Reproduce every line of the material below, but drop the pictures.

---*---

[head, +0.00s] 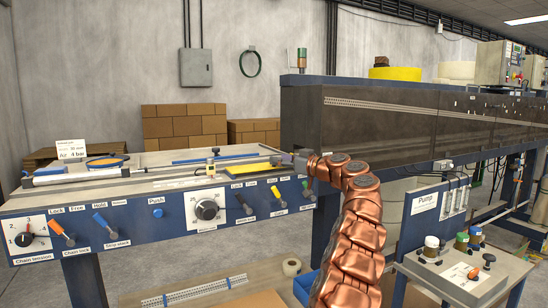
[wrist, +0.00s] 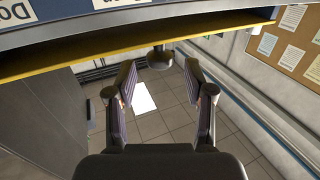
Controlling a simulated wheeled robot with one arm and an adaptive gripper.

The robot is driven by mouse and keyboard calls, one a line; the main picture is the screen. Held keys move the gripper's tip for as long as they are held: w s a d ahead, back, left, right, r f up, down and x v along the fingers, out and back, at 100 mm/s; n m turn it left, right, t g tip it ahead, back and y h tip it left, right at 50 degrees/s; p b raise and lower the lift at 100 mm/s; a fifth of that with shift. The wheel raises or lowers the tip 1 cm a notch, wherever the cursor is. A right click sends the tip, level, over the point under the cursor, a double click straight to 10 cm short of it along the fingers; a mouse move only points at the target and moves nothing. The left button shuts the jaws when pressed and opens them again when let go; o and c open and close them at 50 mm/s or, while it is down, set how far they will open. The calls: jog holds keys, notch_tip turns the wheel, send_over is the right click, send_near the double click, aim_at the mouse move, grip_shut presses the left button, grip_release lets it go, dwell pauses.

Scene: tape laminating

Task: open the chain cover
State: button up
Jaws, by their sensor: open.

---*---

_EXERCISE OUTPUT_:
[head, +0.00s] 
[wrist, +0.00s] 
Controlling a simulated wheeled robot with one arm and an adaptive gripper.

The robot is driven by mouse and keyboard calls, one a line; the main picture is the screen. Held keys move the gripper's tip for as long as they are held: w s a d ahead, back, left, right, r f up, down and x v along the fingers, out and back, at 100 mm/s; n m turn it left, right, t g tip it ahead, back and y h tip it left, right at 50 degrees/s; p b raise and lower the lift at 100 mm/s; a fifth of that with shift. The wheel raises or lowers the tip 1 cm a notch, wherever the cursor is. A right click sends the tip, level, over the point under the cursor, a double click straight to 10 cm short of it along the fingers; a mouse move only points at the target and moves nothing. The left button shuts the jaws when pressed and opens them again when let go; o and c open and close them at 50 mm/s or, while it is down, set how far they will open. The calls: jog holds keys, notch_tip turns the wheel, send_over is the right click, send_near the double click, aim_at the mouse move, grip_shut presses the left button, grip_release lets it go, dwell pauses.

Scene: tape laminating

Task: open the chain cover
State: button up
Jaws, by their sensor: open.

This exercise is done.